Wenn es einen Menschen auf diesem Planeten gibt, der sein Kind so lange wie möglich von TV und Smartphone Technik fern halten will, dann bin ich es. Sein Kind einfach vor einen Bildschirm zu setzen löst keine Probleme, es schafft eher welche. Aber es passiert dann eben doch. Weil Eltern irgendwann eine Pause brauchen. Es ist wahrlich nicht die beste Methode, aber manchmal die einzige, nachdem einem das Kind für drei Stunden unentwegt am Rockzipfel hing. Je eher man das akzeptiert, desto besser.

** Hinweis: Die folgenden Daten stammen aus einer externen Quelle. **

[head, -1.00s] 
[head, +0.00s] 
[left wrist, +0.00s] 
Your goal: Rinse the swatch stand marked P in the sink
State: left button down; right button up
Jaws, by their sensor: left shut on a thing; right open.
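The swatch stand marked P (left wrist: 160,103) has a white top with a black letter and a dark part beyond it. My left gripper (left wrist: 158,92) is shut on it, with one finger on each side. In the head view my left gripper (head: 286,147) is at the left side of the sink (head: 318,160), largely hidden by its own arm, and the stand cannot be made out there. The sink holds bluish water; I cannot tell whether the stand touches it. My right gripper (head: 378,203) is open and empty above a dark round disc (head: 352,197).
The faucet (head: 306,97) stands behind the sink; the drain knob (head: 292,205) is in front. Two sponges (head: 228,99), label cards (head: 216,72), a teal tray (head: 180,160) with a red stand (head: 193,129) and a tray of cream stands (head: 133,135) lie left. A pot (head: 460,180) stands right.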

Unsere Kinder werden nicht immer unsere Erwartungen übertreffen. Sie rebellieren, kämpfen, enttäuschen und testen uns. Genau wie wir unseren Platz als Eltern zu finden versuchen, kämpfen sie darum heraus zu finden, wer sie überhaupt sind. Sie werden beständig unsere Geduld testen und unsere Fähigkeiten in Frage stellen. Sei also nicht zu hart mit dir selber Mama oder Papa. Denn so lange du sagen kannst dass du Alles und dein Bestes gegeben hast, ist der Rest nur Kollateralschaden der lediglich die Mühsal und Anmut des dritthärtesten Jobs der Welt widerspiegelt.